§ WHAT TO WORK ON
Both end lines count: copy exactly from the line that contains "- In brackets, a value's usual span" to the line that contains "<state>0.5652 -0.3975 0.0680", and only those lines.

§ MATERIAL FOR THE TASK
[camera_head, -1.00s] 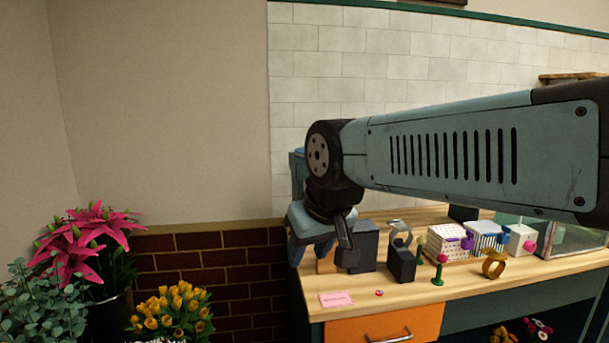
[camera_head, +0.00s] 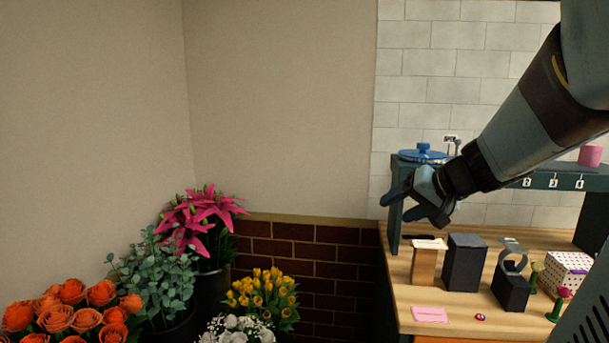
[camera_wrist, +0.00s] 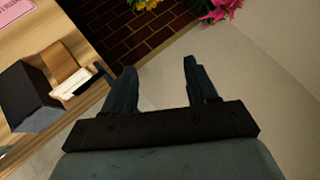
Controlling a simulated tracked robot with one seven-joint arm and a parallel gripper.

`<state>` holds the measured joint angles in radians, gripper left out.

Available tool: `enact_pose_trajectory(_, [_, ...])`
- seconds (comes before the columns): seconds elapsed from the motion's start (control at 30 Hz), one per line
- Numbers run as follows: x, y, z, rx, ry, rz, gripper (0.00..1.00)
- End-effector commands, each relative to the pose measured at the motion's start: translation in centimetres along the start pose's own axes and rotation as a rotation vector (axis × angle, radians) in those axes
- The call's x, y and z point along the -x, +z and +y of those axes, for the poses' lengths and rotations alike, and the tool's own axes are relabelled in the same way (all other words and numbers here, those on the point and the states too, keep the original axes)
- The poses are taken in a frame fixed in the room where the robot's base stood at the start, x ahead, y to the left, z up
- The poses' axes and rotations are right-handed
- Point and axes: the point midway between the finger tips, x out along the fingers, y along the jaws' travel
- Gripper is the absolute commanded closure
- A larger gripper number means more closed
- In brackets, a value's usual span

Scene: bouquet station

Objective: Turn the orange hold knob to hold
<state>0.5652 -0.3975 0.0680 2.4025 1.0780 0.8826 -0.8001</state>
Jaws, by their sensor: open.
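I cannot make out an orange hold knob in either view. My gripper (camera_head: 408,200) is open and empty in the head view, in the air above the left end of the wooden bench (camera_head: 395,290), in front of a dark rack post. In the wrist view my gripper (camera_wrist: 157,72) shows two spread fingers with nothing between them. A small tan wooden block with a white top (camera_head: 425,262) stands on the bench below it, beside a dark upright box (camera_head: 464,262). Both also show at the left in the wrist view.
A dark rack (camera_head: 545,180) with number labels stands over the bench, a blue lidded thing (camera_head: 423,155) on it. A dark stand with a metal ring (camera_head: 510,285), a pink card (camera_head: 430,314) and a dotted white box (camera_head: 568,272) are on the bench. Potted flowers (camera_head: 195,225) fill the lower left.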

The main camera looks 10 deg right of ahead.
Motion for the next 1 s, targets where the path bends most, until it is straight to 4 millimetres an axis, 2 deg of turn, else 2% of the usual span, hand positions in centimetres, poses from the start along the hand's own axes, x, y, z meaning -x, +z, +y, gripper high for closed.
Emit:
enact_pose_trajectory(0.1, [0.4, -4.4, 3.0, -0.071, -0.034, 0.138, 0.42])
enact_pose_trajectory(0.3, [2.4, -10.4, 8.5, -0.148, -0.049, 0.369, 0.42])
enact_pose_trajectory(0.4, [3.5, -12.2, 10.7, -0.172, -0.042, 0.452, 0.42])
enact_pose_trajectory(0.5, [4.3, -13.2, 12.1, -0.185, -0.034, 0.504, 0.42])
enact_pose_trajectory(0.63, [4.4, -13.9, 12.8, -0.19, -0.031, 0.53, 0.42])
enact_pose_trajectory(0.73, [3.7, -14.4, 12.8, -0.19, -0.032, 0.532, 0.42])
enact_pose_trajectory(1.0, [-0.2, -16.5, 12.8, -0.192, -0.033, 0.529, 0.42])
--
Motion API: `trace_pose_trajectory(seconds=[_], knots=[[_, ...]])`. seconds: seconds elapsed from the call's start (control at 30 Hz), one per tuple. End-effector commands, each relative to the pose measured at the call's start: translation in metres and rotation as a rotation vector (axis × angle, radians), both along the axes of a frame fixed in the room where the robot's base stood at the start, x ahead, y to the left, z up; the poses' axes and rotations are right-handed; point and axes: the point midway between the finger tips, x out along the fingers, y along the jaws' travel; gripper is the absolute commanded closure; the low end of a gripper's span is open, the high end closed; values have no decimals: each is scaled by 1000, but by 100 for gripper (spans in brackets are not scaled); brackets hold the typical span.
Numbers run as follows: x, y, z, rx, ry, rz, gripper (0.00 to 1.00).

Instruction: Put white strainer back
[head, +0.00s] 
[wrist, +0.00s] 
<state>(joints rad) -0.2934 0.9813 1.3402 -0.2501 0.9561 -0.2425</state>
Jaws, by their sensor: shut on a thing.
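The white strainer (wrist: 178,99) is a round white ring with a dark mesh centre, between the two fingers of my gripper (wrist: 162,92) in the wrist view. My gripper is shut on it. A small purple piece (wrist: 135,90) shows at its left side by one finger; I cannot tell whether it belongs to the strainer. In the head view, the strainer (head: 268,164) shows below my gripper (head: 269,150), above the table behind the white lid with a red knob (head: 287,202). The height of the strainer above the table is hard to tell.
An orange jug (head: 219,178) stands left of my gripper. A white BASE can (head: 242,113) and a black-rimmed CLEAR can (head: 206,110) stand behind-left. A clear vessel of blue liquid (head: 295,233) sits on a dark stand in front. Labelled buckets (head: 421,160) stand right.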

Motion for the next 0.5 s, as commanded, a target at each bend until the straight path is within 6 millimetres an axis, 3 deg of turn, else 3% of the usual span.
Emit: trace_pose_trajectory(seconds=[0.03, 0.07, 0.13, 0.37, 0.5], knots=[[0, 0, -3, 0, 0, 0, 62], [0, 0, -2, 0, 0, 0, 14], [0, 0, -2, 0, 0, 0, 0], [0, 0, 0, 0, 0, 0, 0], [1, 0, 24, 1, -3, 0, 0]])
...
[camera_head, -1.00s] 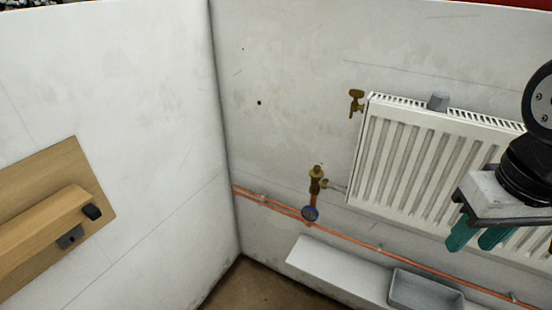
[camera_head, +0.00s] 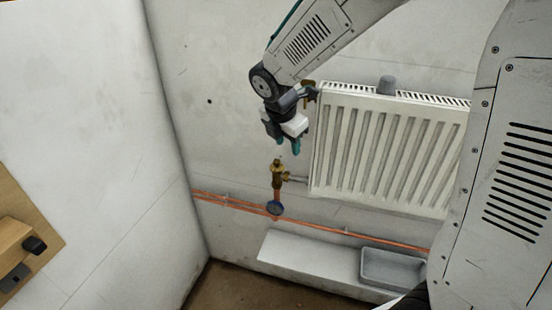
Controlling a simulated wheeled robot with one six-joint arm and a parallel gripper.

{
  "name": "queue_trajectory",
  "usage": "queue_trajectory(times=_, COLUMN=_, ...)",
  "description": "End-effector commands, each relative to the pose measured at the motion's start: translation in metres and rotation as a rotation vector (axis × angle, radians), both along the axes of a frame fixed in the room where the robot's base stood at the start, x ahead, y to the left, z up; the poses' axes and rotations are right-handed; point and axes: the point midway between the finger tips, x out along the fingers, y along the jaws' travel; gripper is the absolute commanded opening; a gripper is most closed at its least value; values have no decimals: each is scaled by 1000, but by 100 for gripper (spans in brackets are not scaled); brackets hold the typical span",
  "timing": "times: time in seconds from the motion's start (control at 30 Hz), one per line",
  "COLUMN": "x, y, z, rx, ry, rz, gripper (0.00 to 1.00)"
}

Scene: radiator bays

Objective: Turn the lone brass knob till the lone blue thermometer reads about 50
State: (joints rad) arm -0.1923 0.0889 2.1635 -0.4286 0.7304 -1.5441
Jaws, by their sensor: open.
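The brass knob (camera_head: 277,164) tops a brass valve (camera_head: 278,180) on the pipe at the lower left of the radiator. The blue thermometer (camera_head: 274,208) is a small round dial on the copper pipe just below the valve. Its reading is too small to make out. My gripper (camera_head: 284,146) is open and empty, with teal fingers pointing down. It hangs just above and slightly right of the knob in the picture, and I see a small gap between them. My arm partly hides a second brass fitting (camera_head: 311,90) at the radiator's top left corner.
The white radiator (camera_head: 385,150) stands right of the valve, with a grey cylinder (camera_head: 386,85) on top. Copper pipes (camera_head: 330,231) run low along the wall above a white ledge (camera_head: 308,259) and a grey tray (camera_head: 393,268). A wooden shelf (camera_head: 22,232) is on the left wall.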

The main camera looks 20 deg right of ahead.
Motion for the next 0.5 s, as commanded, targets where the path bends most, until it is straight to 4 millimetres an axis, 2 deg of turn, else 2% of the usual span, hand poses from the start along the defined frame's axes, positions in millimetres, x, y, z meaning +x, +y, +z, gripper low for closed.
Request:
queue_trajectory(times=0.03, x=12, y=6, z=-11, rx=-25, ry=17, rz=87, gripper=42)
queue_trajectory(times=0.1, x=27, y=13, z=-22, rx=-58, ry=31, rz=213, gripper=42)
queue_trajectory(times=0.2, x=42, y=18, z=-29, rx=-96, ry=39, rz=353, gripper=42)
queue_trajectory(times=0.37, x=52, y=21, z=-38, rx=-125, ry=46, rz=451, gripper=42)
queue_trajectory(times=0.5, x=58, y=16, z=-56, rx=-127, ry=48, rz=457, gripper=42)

§ RESPONSE
- In brackets, a value's usual span

Scene: bouquet station

Objective: Turn the orange hold knob to hold
<state>0.5652 -0.3975 0.0680 2.4025 1.0780 0.8826 -0.8001</state>

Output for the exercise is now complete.